As a typical big data application, geospatial analysis nowadays has been receiving extensive attention from both academic and industrial domains. Along collecting massive geospatial data, more and more manufacturers as well as research institutions find that the analysis over geospatial data in existing legacy architecture cannot be scalable. The reason is typical two-fold. On one hand, extending traditional databases to support modern complex geospatial data analytics is rather challenging. On the other hand, integrating the emerging techniques in other big data applications to traditional databases may suffer from compatibility issue, resulting in the poor performance or even painful debugging tasks. Specifically, most of today’s general-purpose relational databases (e.g., Oracle, Microsoft SQL Server, together with their geospatial components) are particularly designed as OLTP systems. Their shared-disk or shared-everything architectures are especially optimized for high-throughput transaction execution while sacrificing analytical query performance. In contrast to the exiting relational database systems, Pivotal offers the Greenplum Database (GPDB), which is an extensible relational database platform that uses a shared-nothing, massive parallel processing (MPP) based architecture to vastly accelerate the online analytical processing (OLAP) over geospatial big data. Even better, GPDB can seamlessly integrate in-database analytical processing with our extended analytics stacks, such as heterogeneous Hadoop environments and in-memory data grid. Recent reports from Gartner highly scored Pivotal GPDB on data warehousing and analytics.

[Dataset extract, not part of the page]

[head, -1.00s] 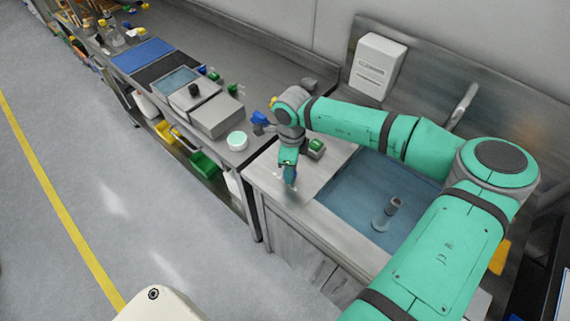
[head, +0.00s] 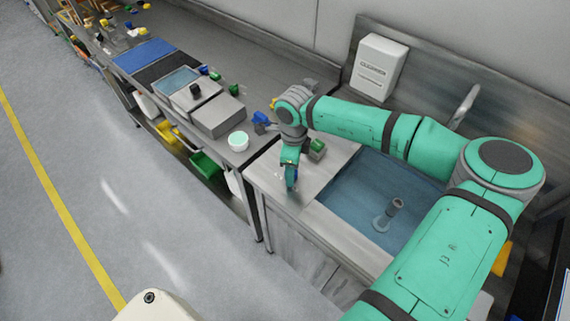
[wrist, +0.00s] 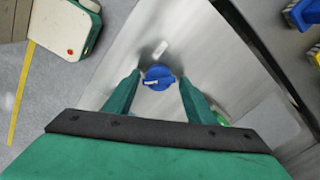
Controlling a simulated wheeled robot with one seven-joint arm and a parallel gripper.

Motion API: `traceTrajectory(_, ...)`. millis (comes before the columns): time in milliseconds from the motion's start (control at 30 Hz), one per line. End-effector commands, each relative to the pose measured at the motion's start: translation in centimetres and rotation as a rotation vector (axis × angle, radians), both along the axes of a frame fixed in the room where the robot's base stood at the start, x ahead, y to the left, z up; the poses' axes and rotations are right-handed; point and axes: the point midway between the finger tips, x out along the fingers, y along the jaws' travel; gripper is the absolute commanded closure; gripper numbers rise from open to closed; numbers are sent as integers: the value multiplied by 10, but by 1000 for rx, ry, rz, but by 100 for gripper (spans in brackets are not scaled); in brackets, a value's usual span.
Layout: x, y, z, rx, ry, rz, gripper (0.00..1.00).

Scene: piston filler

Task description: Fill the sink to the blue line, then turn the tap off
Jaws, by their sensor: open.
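A round blue knob (wrist: 158,77) with a white mark sits on the steel counter beside the sink. In the wrist view it lies between the tips of my gripper (wrist: 161,80), whose two green fingers are apart; I cannot tell whether they touch it. In the head view my gripper (head: 291,180) points down at the counter left of the sink and largely hides the knob. The sink (head: 345,190) looks blue inside, and a grey standpipe (head: 388,214) rises in it. The spout (head: 465,104) is behind my arm. I cannot make out a blue line or the water level.
A green block-like item (head: 317,148) stands on the counter close to my gripper. A white dispenser (head: 377,68) is on the back wall.

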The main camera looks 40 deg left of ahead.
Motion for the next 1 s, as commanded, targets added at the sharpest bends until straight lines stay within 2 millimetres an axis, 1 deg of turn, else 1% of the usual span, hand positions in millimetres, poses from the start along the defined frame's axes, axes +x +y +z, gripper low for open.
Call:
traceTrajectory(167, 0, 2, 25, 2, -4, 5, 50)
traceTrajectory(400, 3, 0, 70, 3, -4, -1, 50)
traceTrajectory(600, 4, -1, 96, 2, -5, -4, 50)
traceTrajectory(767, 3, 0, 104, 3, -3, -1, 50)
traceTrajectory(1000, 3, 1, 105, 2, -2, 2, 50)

We design and develop geospatial analytics toolkits on GPDB in terms of three aspects. First, we migrate the latest PostGIS project into GPDB so that GPDB is able to run as a spatial database system for regular GIS users. Second, we extend the spatial component with various types of advanced geospatial functions, such as geospatial group-by, similarity search and network-constrained scenarios. Third, we are making effort to support associable retrievals of data across geospatial and other data domains, i.e, queries involving in both geospatial information as well as other non-spatial information, like RDF (which is known as GeoSPARQL queries), Text (which is known as spatial keyword search), time (which is known as trajectory search) etc. Above all we aim to integrate full breath of big data developers on geospatial analytics.
This talk will briefly introduce (1) the architecture of Pivotal GPDB that provides automatic high-performance parallelization of geospatial data loading and data processing, (2) GPDB’s extensive and growing library of in-database geospatial analytic functions, and (3) the capability to build up a comprehensive geospatial data analytics platform around Pivotal GPDB.
I will provide examples of how data science teams may transform billions of geo-tagged customer records to tackle the real-world problem of identity resolution in one minute. I will also discuss our plan of making Pivotal Greenplum Database open-source in the coming quarters.